Afterward the 19-year-old Bloom, who skied conservatively to two podiums but no wins in the five World Cup races that preceded the Lake Placid finale, explained his abandon. "I've tried to be consistent all season," he said, fingering one of his two tiny, silver hoop earrings. "Today, I wanted to get down that hill as fast as I could."

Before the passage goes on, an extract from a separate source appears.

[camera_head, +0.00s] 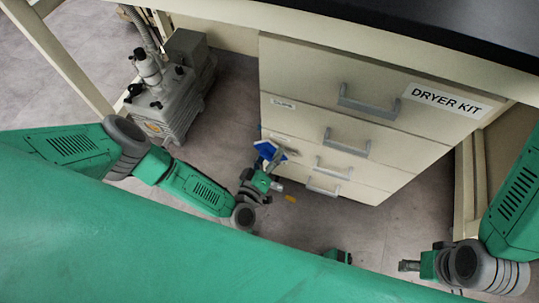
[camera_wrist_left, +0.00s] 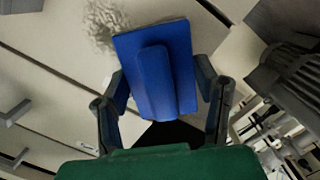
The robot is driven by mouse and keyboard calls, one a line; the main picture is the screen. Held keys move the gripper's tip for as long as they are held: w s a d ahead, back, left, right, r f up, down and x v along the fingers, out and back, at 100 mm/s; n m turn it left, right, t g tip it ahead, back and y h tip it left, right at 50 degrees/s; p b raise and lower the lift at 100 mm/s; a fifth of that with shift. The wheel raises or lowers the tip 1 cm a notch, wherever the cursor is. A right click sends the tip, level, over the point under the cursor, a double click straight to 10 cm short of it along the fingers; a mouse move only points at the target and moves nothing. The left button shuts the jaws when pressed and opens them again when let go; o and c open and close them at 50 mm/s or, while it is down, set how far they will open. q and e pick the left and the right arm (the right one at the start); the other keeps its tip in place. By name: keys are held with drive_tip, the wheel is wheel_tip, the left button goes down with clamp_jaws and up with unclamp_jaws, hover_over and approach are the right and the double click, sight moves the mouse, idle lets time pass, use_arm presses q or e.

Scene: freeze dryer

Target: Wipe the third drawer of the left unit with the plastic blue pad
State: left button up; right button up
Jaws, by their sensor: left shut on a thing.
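The blue pad (camera_head: 266,150) is in my left gripper (camera_head: 268,166), at the left side of the drawer unit's front, by the third drawer (camera_head: 308,155). The left wrist view shows the pad (camera_wrist_left: 155,65) with its raised grip between the two fingers. A pale grey scribbled smudge (camera_wrist_left: 105,25) lies on the drawer front just beyond the pad. The smudge also shows in the head view (camera_head: 291,152). I cannot tell whether the pad touches the front. My right gripper (camera_head: 412,265) is low at the right, away from the drawers; its jaws are unclear.
The top drawer (camera_head: 305,75) carries a DRYER KIT label. Grey handles (camera_head: 347,143) stick out from the drawer fronts. A grey pump (camera_head: 170,95) stands on the floor at left. A dark countertop (camera_head: 440,25) overhangs the unit. A small orange thing (camera_head: 290,198) shows beside my left gripper.

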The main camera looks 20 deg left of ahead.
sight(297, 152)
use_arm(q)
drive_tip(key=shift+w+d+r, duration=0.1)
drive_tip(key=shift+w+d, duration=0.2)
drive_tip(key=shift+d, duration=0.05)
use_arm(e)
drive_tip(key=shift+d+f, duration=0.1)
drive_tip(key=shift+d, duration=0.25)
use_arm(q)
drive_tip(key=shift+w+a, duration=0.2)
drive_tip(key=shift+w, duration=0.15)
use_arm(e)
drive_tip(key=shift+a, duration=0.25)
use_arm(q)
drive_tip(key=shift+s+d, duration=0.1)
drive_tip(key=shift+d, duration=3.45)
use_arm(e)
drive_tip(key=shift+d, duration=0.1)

It was an urge that Bloom first experienced at age three, when he learned to ski at the Keystone (Colo.) Resort. His mom, Char, an instructor there, taught Jeremy the basics, but his grandfather Jerry Bloom provided the incentive by tossing candy bars down the mountain during family ski weekends. For young Jeremy, who grew up in a health-food-only household, the prospect of a Hershey bar was enough to overcome his fears on Keystone's steepest trails. Soon Char and Jeremy's father, Larry, were looking back on black-diamond mogul runs to see their youngest son bumping along after them. "People would stop and stare," says Char. "They'd ask, 'Why aren't you entering him in competitions?'"

Char assented when Jeremy was five. His first competition was the Small World Cup, a local Alpine event. On his first run Jeremy tucked in and shot straight down the hill. "See those flags?" Char asked her son afterward. "This time, go around them." He nodded, heard the beep and ignored the flags again. Char threw up her hands in amused acquiescence: Her son, it seemed, was destined for straight-line skiing.

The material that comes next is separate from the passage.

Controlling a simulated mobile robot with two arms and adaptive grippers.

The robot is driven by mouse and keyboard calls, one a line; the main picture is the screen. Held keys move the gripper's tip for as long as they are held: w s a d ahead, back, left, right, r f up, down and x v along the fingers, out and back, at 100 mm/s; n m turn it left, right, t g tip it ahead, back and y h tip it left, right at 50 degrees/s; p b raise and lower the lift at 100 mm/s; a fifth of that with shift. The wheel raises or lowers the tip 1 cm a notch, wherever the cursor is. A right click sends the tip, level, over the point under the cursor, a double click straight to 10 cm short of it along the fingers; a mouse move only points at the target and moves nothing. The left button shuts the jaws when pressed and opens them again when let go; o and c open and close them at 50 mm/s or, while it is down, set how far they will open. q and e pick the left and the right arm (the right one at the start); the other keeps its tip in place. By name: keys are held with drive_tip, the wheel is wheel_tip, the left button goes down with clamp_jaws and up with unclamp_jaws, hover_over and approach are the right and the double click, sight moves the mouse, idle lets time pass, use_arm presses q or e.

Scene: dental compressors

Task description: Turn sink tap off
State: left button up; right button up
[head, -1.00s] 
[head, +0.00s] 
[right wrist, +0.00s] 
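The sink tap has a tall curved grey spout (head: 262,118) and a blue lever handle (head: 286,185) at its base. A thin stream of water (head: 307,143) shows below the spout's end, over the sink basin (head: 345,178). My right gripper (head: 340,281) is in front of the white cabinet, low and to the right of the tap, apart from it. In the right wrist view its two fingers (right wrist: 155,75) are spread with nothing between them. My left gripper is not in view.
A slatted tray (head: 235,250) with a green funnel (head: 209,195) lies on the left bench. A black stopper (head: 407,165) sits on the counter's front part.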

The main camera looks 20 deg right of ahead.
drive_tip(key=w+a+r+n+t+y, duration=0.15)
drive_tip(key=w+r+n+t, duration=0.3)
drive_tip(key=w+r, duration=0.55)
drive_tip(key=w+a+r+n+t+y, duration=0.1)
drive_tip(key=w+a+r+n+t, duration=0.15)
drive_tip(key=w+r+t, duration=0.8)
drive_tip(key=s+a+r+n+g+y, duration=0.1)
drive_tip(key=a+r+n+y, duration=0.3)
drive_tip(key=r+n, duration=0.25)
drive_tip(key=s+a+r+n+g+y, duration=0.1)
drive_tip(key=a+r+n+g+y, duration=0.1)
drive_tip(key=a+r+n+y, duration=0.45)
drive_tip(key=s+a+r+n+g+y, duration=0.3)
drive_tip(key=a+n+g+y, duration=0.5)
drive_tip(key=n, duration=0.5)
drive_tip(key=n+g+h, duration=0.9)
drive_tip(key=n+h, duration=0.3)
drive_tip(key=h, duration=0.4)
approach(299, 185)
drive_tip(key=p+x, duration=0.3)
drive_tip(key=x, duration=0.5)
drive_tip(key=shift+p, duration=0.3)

Bloom soon became a regular on the local junior mogul circuit, going undefeated between the ages of 11 and 14. During class at school he drew pictures of stick figures on jagged mountains, gold medals the size of gongs around their necks. But it wasn't the doodling that made teachers worry about Bloom, an A student through high school. It was the roughhousing at recess. "Jeremy was mild-mannered, but on a football field he kind of went crazy," says Char.

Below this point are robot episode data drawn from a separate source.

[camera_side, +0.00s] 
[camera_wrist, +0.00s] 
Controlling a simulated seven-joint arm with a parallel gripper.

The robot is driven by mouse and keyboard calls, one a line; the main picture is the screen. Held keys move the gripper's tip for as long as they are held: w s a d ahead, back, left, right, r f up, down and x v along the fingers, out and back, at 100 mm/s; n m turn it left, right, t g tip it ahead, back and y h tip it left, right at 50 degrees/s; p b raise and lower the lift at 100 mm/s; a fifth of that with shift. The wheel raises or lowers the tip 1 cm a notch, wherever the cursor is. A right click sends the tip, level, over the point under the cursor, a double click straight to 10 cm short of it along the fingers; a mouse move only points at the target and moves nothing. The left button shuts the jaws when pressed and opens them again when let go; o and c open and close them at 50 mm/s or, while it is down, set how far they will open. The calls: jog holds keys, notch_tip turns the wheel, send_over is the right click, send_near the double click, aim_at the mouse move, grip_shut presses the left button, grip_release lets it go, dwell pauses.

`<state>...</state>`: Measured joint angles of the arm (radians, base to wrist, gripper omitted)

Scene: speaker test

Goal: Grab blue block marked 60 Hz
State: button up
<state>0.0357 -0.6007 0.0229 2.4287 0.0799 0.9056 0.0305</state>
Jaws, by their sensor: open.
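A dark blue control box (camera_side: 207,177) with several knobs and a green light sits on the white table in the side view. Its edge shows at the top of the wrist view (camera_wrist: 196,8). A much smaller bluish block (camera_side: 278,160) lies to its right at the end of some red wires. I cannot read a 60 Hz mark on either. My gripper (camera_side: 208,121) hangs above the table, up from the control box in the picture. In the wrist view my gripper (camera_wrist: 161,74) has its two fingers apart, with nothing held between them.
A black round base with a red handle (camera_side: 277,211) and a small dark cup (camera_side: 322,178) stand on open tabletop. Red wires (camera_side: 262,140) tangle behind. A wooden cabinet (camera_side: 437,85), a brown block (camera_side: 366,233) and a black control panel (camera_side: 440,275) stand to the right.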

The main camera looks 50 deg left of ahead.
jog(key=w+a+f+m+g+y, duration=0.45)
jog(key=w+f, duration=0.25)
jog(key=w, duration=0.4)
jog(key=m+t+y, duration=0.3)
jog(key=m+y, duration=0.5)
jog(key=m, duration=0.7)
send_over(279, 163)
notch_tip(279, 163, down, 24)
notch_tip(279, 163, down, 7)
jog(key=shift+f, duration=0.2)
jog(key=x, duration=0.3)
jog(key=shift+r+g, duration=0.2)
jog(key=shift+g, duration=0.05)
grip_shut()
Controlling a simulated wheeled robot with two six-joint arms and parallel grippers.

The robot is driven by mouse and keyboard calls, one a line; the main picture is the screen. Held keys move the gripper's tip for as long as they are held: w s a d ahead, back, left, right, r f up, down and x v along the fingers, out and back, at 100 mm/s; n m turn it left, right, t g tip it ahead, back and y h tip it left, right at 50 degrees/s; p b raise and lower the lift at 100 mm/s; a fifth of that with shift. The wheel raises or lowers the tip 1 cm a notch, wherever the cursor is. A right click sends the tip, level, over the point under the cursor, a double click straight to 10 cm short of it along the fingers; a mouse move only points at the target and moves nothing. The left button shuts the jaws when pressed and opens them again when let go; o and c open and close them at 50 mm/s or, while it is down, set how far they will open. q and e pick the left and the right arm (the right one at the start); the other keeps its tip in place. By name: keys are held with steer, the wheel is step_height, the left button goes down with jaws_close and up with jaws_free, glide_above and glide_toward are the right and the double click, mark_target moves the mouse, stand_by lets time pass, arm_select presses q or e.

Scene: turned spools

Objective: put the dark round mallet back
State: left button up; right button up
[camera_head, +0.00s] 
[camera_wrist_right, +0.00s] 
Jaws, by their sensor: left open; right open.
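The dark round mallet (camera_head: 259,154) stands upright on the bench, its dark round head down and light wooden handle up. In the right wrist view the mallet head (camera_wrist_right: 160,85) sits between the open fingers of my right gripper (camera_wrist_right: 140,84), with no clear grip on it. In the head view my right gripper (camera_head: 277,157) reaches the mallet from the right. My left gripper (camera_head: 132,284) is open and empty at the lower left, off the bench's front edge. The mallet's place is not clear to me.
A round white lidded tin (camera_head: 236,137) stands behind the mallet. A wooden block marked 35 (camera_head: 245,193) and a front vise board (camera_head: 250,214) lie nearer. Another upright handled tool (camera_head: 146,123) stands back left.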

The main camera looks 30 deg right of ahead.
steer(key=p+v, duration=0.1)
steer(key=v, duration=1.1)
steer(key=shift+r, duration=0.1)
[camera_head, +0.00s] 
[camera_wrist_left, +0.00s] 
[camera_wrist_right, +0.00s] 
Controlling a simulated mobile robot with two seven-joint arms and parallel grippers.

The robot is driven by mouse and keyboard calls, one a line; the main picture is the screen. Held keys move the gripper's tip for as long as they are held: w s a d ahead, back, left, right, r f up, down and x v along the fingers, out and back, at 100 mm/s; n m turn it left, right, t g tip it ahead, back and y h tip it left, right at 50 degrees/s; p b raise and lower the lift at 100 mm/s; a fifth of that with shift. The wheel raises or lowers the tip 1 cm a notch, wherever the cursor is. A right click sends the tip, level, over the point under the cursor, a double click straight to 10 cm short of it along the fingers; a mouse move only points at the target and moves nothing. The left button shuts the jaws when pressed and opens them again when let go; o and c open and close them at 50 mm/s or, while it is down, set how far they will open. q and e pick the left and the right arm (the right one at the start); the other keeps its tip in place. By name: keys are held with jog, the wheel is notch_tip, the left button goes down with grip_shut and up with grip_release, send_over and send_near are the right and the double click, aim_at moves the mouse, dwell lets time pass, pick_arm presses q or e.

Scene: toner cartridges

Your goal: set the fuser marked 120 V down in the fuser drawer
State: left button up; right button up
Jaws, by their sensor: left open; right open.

The only activity that Bloom enjoyed more than catching big air was catching footballs. Though he never grew beyond 5'9", 160 pounds, Bloom had sure hands and speed (he has run a 4.25-second 40-yard dash) that made him the most dangerous player on his Loveland High team. After leading Loveland to the state 4A title as a senior, Bloom signed with Colorado, mainly because it was within driving distance of his favorite mountains.

While football prevented him from training for skiing year-round, Bloom's natural ability had earned him a spot on the national freestyle C team in 1998. However, when he had not been promoted after three years, despite winning the Nor-Am Cup (one step below the World Cup) in 2001, Bloom found it difficult to picture himself in the 2002 Games. Feeling slighted by the time Colorado football summer workouts began, he tried to funnel all of his athletic ambition into becoming a starting wide receiver. Bloom was impressing Colorado coach Gary Barnett a few weeks into camp when he received a surprise invitation from the U.S. ski team to be one of 10 mogulists who would train in Chile for the upcoming World Cup season.

His Olympic fire once again stoked, Bloom nervously requested a meeting with Barnett. The coach not only gave Bloom his blessing to pursue his dreams but promised that his scholarship would be waiting when he returned. "I hated to leave football, but my team gave me high fives on my way out the door," says Bloom, who caught glimpses of Colorado's Big 12 championship season on airport TVs between ski races. "I needed to go to Chile to prove a point."

High in the Andes in September, Bloom attacked the slopes like a man given a second chance at life. He was as fit as ever, from gridiron agility drills as well as from a high-endurance training program that he had squeezed in between Boulder and Chile. The workouts had helped Bloom lose the upper-body bulk he needed for football and redevelop the leg strength required for mogul skiing. To the disbelief of his fellow mogulists in Chile, he would force his aching quads into ice baths, football-locker-room-style, after being the last one off the slopes at the end of the day.

It was immediately apparent, says head coach Jeff Wintersteen, that Bloom had, well, blossomed. He was performing his jumps and turns with scalpel-like precision, and he had mastered a quiet upper body -- "you don't know how fast he's going until you look at the scoreboard," says Wintersteen. "We knew he was good, but Jeremy distinguished himself in Chile. We laid it out for him: It's football or skiing. He put all his eggs in one basket."

As a reward for his new dedication, Bloom was named as a coaches' "discretionary pick" to compete in Tignes, France, on Nov. 22. After debuting with a third-place finish, he seized a permanent spot on the World Cup roster, as well as the celebrity that comes with being a dual-sport star with catalog-model looks. He has been approached by a couple of major apparel companies about possible sponsorship deals (he is allowed to collect until the day he reenrolls at Colorado) and, as a sign that he has truly arrived, fan mail. ("You're a role model -- and a fox!") The ultimate compliment, however, came from Canada's Jean-Luc Brassard, the 1994 gold medalist, after Brassard finished third in Lake Placid. "It's tough to keep up with these Americans, they jump so high and have such unbelievable technique," said Brassard, who, along with countryman Stephane Rochon and a trio of Finns, pose the biggest challenges to Bloom and 19-year-old teammate Travis Mayer today. "They are too good too young these days."

Bloom left Lake Placid with plans to get even better. "I learned today what it's going to take to win," he said, "and being conservative is not going to cut it." Before he had a chance to eat, shower or soak in the fact that he had just become the world's No. 1 mogul skier, Bloom was already describing the intense land-training regimen that he was going to undergo in the final month before the Games. "I gave up a lot to go for this," said Bloom. "I'm not slowing down now."